*Exercise directions:* Set down every record once more, exactly as given.

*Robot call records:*
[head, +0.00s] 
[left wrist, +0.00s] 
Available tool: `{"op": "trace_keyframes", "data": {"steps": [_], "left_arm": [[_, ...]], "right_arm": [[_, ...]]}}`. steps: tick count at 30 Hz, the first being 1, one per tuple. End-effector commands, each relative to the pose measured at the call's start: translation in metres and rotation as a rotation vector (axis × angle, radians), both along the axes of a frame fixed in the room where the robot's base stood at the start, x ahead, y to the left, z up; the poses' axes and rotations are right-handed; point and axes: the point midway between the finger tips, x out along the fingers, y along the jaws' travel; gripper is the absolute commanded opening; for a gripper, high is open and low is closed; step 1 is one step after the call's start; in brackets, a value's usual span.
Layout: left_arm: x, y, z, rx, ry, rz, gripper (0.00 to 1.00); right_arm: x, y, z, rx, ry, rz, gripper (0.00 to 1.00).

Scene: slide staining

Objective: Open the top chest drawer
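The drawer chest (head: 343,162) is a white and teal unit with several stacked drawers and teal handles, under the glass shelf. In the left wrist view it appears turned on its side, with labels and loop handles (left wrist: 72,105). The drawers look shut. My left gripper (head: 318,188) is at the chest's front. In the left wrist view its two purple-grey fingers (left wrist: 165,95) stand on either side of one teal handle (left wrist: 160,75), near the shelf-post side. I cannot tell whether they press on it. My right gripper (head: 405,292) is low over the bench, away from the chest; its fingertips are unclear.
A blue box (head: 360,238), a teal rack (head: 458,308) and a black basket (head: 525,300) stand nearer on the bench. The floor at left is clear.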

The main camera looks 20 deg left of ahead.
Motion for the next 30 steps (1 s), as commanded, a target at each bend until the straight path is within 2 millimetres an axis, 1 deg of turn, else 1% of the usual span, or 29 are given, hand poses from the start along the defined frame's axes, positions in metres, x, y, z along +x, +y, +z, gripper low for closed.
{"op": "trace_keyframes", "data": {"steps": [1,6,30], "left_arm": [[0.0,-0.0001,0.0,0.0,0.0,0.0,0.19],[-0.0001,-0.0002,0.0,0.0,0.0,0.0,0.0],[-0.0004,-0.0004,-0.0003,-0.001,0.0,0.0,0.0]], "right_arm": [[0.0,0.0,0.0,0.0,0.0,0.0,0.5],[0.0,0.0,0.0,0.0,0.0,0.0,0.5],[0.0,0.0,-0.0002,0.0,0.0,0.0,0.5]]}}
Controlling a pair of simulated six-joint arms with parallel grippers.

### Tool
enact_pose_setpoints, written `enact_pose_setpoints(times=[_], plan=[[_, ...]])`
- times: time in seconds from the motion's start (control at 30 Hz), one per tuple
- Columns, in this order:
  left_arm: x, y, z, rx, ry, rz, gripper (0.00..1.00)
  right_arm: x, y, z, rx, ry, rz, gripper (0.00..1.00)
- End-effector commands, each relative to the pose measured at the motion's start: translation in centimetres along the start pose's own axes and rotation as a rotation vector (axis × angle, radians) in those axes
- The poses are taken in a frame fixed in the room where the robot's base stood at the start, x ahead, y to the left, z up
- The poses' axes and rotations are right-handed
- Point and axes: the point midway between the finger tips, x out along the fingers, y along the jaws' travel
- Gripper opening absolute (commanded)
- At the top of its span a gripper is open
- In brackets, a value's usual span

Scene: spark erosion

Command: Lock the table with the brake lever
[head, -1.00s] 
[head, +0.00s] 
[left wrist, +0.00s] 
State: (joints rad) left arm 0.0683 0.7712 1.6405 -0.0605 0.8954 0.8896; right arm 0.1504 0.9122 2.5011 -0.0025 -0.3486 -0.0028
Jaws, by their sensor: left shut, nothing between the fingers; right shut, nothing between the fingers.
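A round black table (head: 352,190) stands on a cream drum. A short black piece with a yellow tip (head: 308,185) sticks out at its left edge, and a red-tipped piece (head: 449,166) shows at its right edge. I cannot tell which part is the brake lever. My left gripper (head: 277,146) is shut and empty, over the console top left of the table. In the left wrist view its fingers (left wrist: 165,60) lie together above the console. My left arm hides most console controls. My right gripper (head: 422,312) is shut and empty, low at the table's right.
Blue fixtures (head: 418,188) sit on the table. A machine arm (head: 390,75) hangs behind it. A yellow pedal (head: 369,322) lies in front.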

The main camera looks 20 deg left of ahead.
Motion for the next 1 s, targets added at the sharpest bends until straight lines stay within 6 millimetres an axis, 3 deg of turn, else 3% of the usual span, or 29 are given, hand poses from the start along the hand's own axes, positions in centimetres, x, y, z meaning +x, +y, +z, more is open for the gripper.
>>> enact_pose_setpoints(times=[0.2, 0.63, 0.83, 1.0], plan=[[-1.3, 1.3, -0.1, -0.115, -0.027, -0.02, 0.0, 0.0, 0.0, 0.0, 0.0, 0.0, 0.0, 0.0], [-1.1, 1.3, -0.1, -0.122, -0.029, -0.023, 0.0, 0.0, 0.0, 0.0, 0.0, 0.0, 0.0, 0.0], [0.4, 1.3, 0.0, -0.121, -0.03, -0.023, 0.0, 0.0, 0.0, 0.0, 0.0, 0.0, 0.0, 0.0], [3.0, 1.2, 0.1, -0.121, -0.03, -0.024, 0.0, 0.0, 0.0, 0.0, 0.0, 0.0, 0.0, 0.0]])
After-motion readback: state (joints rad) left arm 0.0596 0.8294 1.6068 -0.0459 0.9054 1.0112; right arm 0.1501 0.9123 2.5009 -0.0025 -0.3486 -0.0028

*The result:*
[head, +0.00s] 
[left wrist, +0.00s] 
Available tool: `{"op": "trace_keyframes", "data": {"steps": [_], "left_arm": [[_, ...]], "right_arm": [[_, ...]]}}`. steps: tick count at 30 Hz, the first being 1, one per tuple. End-effector commands, each relative to the pose measured at the call's start: translation in metres and rotation as a rotation vector (axis × angle, radians), both along the axes of a frame fixed in the room where the robot's base stood at the start, x ahead, y to the left, z up; the poses' axes and rotations are right-handed; point and axes: the point midway between the finger tips, x out along the fingers, y along the jaws' travel; gripper is the absolute commanded opening; for a gripper, high is open and low is closed; step 1 is one step after the call's start; in brackets, a value's usual span.
Layout: left_arm: x, y, z, rx, ry, rz, gripper (0.00 to 1.00); right_arm: x, y, z, rx, ry, rz, gripper (0.00 to 1.00).

Scene: slide staining

Objective: Open the top chest drawer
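The drawer chest (head: 343,162) is a white and teal unit with several stacked drawers and teal handles, under the glass shelf. In the left wrist view it appears turned on its side, with labels and loop handles (left wrist: 72,105). The drawers look shut. My left gripper (head: 318,188) is at the chest's front. In the left wrist view its two purple-grey fingers (left wrist: 165,95) stand on either side of one teal handle (left wrist: 160,75), near the shelf-post side. I cannot tell whether they press on it. My right gripper (head: 405,292) is low over the bench, away from the chest; its fingertips are unclear.
A blue box (head: 360,238), a teal rack (head: 458,308) and a black basket (head: 525,300) stand nearer on the bench. The floor at left is clear.

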The main camera looks 20 deg left of ahead.
Motion for the next 30 steps (1 s), as commanded, a target at each bend until the straight path is within 2 millimetres an axis, 1 deg of turn, else 1% of the usual span, or 29 are given, hand poses from the start along the defined frame's axes, positions in metres, x, y, z along +x, +y, +z, gripper low for closed.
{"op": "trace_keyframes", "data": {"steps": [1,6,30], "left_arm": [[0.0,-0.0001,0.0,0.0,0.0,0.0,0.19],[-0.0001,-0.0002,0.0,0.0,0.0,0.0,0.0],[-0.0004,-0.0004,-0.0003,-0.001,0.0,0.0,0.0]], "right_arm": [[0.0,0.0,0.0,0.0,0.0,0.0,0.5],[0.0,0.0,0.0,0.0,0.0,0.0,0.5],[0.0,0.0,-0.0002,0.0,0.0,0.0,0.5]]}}
Controlling a pair of simulated six-joint arms with parallel grippers.

### Tool
enact_pose_setpoints, written `enact_pose_setpoints(times=[_], plan=[[_, ...]])`
- times: time in seconds from the motion's start (control at 30 Hz), one per tuple
- Columns, in this order:
  left_arm: x, y, z, rx, ry, rz, gripper (0.00..1.00)
  right_arm: x, y, z, rx, ry, rz, gripper (0.00..1.00)
- End-effector commands, each relative to the pose measured at the motion's start: translation in centimetres along the start pose's own axes and rotation as a rotation vector (axis × angle, radians) in those axes
- The poses are taken in a frame fixed in the room where the robot's base stood at the start, x ahead, y to the left, z up
- The poses' axes and rotations are right-handed
- Point and axes: the point midway between the finger tips, x out along the fingers, y along the jaws' travel
- Gripper opening absolute (commanded)
- At the top of its span a gripper is open
- In brackets, a value's usual span

Scene: spark erosion

Command: Lock the table with the brake lever
[head, -1.00s] 
[head, +0.00s] 
[left wrist, +0.00s] 
State: (joints rad) left arm 0.0683 0.7712 1.6405 -0.0605 0.8954 0.8896; right arm 0.1504 0.9122 2.5011 -0.0025 -0.3486 -0.0028
Jaws, by their sensor: left shut, nothing between the fingers; right shut, nothing between the fingers.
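A round black table (head: 352,190) stands on a cream drum. A short black piece with a yellow tip (head: 308,185) sticks out at its left edge, and a red-tipped piece (head: 449,166) shows at its right edge. I cannot tell which part is the brake lever. My left gripper (head: 277,146) is shut and empty, over the console top left of the table. In the left wrist view its fingers (left wrist: 165,60) lie together above the console. My left arm hides most console controls. My right gripper (head: 422,312) is shut and empty, low at the table's right.
Blue fixtures (head: 418,188) sit on the table. A machine arm (head: 390,75) hangs behind it. A yellow pedal (head: 369,322) lies in front.

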The main camera looks 20 deg left of ahead.
Motion for the next 1 s, targets added at the sharpest bends until straight lines stay within 6 millimetres an axis, 3 deg of turn, else 3% of the usual span, or 29 are given, hand poses from the start along the hand's own axes, positions in centimetres, x, y, z meaning +x, +y, +z, more is open for the gripper.
>>> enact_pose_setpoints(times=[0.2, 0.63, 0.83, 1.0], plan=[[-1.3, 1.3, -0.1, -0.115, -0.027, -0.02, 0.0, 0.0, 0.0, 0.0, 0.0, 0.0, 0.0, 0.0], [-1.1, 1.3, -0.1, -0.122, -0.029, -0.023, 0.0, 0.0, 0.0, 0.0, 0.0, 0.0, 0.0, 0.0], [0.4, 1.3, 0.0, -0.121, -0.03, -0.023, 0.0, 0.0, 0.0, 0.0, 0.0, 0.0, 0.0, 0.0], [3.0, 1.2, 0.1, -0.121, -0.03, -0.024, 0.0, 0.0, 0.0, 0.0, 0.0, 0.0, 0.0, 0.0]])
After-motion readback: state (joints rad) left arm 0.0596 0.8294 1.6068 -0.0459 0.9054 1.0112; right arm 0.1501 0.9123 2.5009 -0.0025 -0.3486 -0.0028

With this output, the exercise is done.